In 1582 John Dee (1527–1609), mathematician, astrologer, magician, and antiquary, claimed that he had been given a magic crystal by an angel called Uriel. Eventually this slightly purple rock crystal, secured in a crude silver mount, passed to Dee’s son Arthur (1597-1651), who in turn gave it to Nicholas Culpepper (1616-1654). A physician and alchemist, Culpepper used it as a cure until 1651, when a fiendish spirit burst out of the stone and nearly frightened him to death. The same rock crystal is now in the Science Museum but, according to the curatorial staff, the demon seems to have moved on forever. Dee’s crystal was only part of his collection of magical stones; another, properly identified as an Aztec obsidian mirror, is in the British Museum.
The belief in the prophetic and talismanic power of ‘magical’ stones, a medium which (like a magic circle or a dream or vision) broke down the barriers between the physical and spirit worlds, was ancient and held at every level of society. Queen Elizabeth I was persuaded by Dee to see herself in one of them, whilst her various subjects used ‘cristalline receptacles’ (in Dee’s phrase) as panaceas for all manner of ills, both human and animal. Some stones were used for divination, especially for the discovery of lost money, treasure, and even people. Good spirits were understood to willingly enter into crystals in order to communicate with humans; on one occasion during Elizabeth’s reign, for example, the ‘sprite Oryance’ was invoked in the hope of finding some lost coins and manifested itself in a crystal ball.
The occult power of rock crystal is first recorded in the ancient world. The Roman natural historian Pliny suggested that quartz crystals were the result of the supernatural and irreversible freezing of water, and their origins, in the snow-capped mountains of the world, seemed to endorse the myth. Pliny, believing in the magical power of rock crystal, recommended the stone as a cautery but only to concentrate the rays of the sun. Under these circumstances heat was mysteriously generated from something that appeared to be very cold.
Crystal balls are found in the grave goods of the Iron Age in England and throughout Europe in the Viking period. Some were mounted in copper and some in silver but a rare example in a gold sling setting survives in the Metropolitan Museum of Art in New York; it is Hunnish and dates from the fourth or fifth century. Another was found in the grave of Merovingian Queen Wisigard who died c.540. Earlier, pre-Christian examples were often buried with female magical practitioners or healers; from the eleventh century onwards, they were more usually interred with children, protecting them on their journey into purgatory. Some magical crystals have large pendant rings suggesting that they were worn on the body at the waist and neck. It seems likely that ownership of crystal balls in precious metal mounts was for an elite and in common with jewellery of all kinds, and that they were a powerful status symbol, even a mark of sovereignty. The sceptre of the Scottish Regalia, for example, is set with a fine specimen at its head.
Although some crystal balls are likely to be pre-Christian, there was a belief that others were brought from the Holy Land following the crusades of the early medieval period.

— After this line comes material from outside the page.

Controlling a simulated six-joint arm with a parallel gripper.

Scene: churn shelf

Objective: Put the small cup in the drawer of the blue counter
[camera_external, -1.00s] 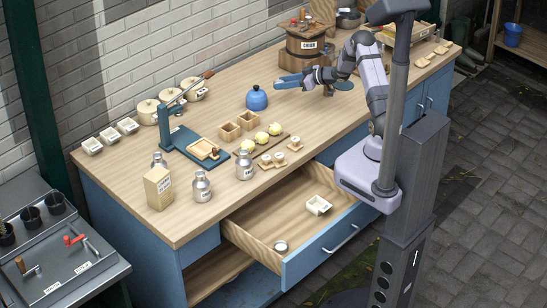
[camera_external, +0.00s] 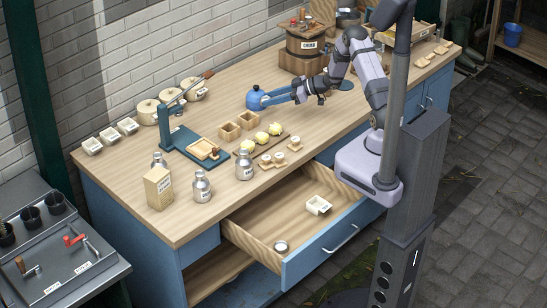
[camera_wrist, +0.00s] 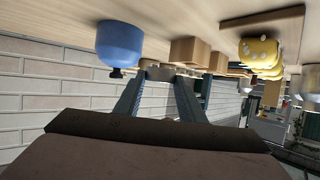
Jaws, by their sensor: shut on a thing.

If this provenance is reliable then it may be that crystal balls were not only pagan objects but were also seen as a microcosm of the Biblical creation. The concept is famously represented in Leonardo da Vinci’s Salvator Mundi painted in about 1500. There, Christ carries a large crystal orb in his left hand; surely an emblem of the world he came to save.
Certainly one of the continuing fascinations of water-white quartz crystal is its ability to remain very cold to the touch. Even the most grounded of observers will occasionally admit that rock crystal seems to draw something out of them, while others have reported feeling an after-burn if the stone is held against the skin. These peculiar attributes may explain the aura of such crystals, but whatever the precise source of their magic they are very often polished into orbs. This may be to facilitate the telling of fortunes known as crystallomancy or scrying, or simply to reveal the intrinsic beauty of the stone and its mysterious properties and inclusions. There is very little literature to endorse these proposals, but nonetheless belief in the magic of crystal balls is very enduring. Even recently they were part of the paraphernalia of clairvoyants on Brighton Pier, and they are widely used in the practise of New Age rituals and crystal healing.

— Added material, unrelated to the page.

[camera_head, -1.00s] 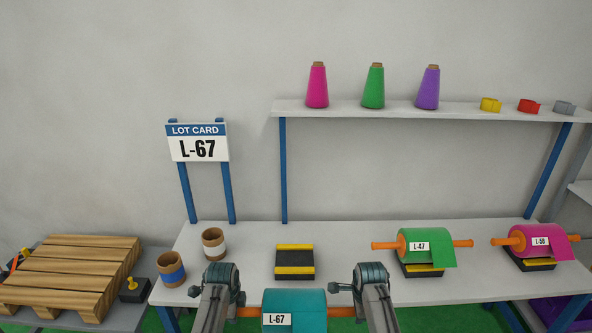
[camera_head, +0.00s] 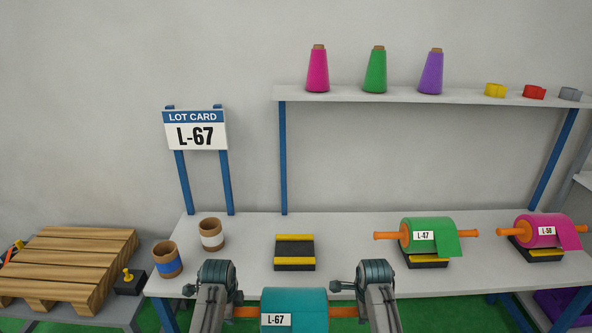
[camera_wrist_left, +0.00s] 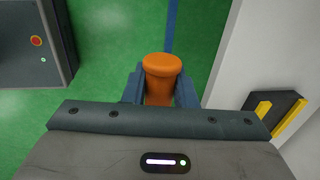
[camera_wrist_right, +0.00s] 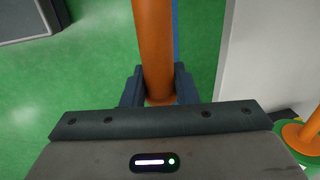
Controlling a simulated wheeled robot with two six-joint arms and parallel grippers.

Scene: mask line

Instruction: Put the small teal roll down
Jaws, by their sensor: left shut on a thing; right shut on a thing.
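The teal roll (camera_head: 294,309) labelled L-67 hangs level between my two grippers, in front of the table's near edge. My left gripper (camera_wrist_left: 160,88) is shut on the left end of its orange core (camera_wrist_left: 162,72). My right gripper (camera_wrist_right: 158,88) is shut on the right end of the core, which also shows in the right wrist view (camera_wrist_right: 153,45). An empty black cradle with yellow edges (camera_head: 294,252) stands on the table (camera_head: 350,235) beyond the roll. The lot card (camera_head: 195,130) reads L-67. The roll's lower part is cut off by the frame.
A green roll (camera_head: 426,236) and a magenta roll (camera_head: 540,232) rest on cradles to the right. Two cardboard tubes (camera_head: 167,260) stand at the table's left. A wooden pallet (camera_head: 70,260) lies further left. A shelf (camera_head: 380,95) with cones is above.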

For technical reasons the precious metal fittings of surviving crystals are very similar. They take the form of a sling of metal strips joined to decorative mounts at the north and south ‘poles’ of the stones (see the three illustrations above). These mounts must be closed mechanically as the use of hot solder would almost certainly damage the crystal. Of those that retain their original slings, some are decorated with zigzags and chevrons that, in an abstract form, are suggestive of water and waves. It is said that the occult properties of the crystal ball are absorbed by water, which was then sprinkled over the sick or imbibed by those in need of a cure. The chances of success were multiplied if the water was hand-carried from a ‘fairy well’.
Understandably, magic stones in general and crystal balls in particular were much coveted and valuable. Ancient heirlooms with curative energies were lent, often against substantial sureties, and some believers travelled ‘more than 100 miles’ for the touch of a famous stone. Evidently faith in the various magical powers of crystal balls was widespread but there are particularly strong links with Scottish magical beliefs. The Scots believed in all of the above but took magic crystals into battle in the hope that victory would follow in their wake.
Like so many objects imbued with mystical powers crystal balls derive theirs from a variety of persuasions and beliefs. However, even in these disenchanted times, faith in their magic is not entirely lost.
- G. F. Black, Scottish Charms and Amulets (Edinburgh, 1894).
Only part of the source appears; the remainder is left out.